High levels of greenhouse gas emissions can have a negative impact on a firm value, according to a recent study (PDF) that examined companies on Standard and Poor's 500 Index.
A company's value declines on average by $202,000 for every additional thousand metric tons of emissions it produces, according to "Voluntary Disclosures and the Firm-Value Effects of Carbon Emissions."
"This translates into a firm-value penalty of $1.28 billion for firms in the third quartile (in terms of carbon emissions) relative to firms in the first quartile," the report's authors wrote said. "The economic effect of carbon emissions on firm value is large, particularly since the direct costs of carbon emissions have been less than $40 per metric ton in the recent past."
Researchers from the University of Wisconsin-Madison, Georgetown University and the University of Notre Dame believe the report is the first to provide evidence of the price that U.S. capital markets are assigning to emissions.
"The results have significant implications, as federal regulation requiring companies to pay for their carbon emissions continues to be debated," Sandra Vera-Muñoz, one of the authors and a professor at the University of Notre Dame, said in a statement. "Although regulation has yet to be adopted, our results suggest that the markets are already anticipating the effects of the costs of emissions on firm value."
The report also delved into the factors driving companies to voluntarily disclose their emissions.
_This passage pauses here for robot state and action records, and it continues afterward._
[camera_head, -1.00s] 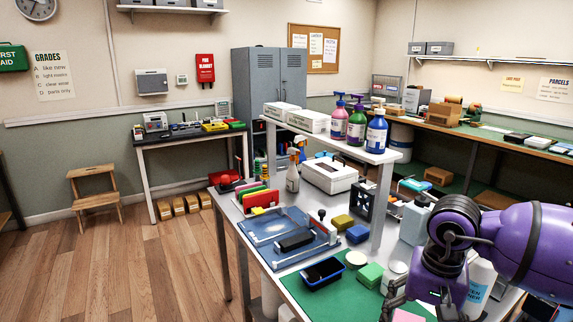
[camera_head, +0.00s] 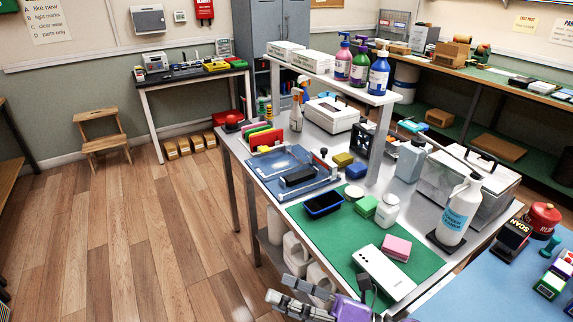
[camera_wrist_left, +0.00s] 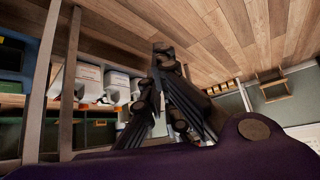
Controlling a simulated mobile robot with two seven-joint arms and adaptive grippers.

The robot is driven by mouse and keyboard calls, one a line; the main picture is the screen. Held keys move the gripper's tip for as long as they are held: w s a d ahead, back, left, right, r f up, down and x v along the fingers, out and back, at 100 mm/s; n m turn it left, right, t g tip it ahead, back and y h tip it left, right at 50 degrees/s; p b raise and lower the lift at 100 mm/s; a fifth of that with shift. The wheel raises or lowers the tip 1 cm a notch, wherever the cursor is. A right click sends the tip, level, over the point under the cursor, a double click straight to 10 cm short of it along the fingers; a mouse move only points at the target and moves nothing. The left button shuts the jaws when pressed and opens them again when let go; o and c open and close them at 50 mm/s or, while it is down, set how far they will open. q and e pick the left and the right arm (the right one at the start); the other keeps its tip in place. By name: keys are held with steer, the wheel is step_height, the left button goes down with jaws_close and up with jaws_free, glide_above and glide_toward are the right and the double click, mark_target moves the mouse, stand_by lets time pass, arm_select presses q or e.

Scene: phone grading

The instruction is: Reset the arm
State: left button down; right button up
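A purple link of mine fills the bottom of the left wrist view.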

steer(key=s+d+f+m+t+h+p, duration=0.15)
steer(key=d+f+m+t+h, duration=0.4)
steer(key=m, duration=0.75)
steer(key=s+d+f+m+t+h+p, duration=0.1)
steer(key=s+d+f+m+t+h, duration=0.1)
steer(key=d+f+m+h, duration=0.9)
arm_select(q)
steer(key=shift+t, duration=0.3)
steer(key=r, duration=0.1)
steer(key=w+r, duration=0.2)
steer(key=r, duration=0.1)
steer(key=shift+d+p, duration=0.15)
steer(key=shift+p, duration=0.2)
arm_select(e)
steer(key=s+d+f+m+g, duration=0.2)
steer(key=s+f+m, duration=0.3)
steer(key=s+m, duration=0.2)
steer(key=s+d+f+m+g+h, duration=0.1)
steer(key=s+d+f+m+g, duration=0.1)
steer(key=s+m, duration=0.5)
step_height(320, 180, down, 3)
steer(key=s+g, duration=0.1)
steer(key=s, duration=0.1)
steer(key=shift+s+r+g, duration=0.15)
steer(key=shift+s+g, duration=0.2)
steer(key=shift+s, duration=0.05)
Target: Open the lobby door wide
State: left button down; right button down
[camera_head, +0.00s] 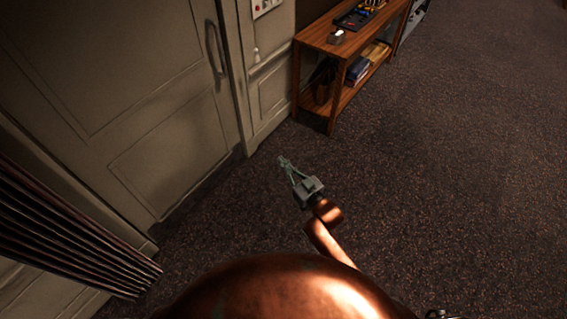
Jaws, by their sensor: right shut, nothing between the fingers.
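The lobby door (105,75) is a cream panelled door at the upper left. It looks closed in its frame. Its long vertical pull handle (216,50) is near the door's right edge. My right gripper (283,161) is shut and empty, held over the carpet to the right of the door's lower part. It is apart from both the door and the handle. My left gripper is not in view.
A wooden shelf table (330,42) with small items stands against the wall right of the door. A dark ribbed thing (70,235) juts in at the lower left. The carpet (450,170) on the right is clear.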

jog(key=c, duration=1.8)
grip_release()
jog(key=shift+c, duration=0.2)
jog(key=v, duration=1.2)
For example, several groups have sprung up calling for firms to disclose their carbon footprints, such as the Carbon Disclosure Project and Ceres. At the same time, investors are becoming increasingly vocal about their desire to know what companies are doing to manage current and emerging climate risks that could impact the bottom line.
Not surprisingly, the study finds that firms with superior environmental performance are more likely to disclose their greenhouse gas emissions. On the flipside, its also finds no association between inferior environmental performance and a liklihood of disclosing emissions. In line with institutional theory, it found that companies are more likely to voluntarily disclose emissions if an increasing proportion of their industry peers do.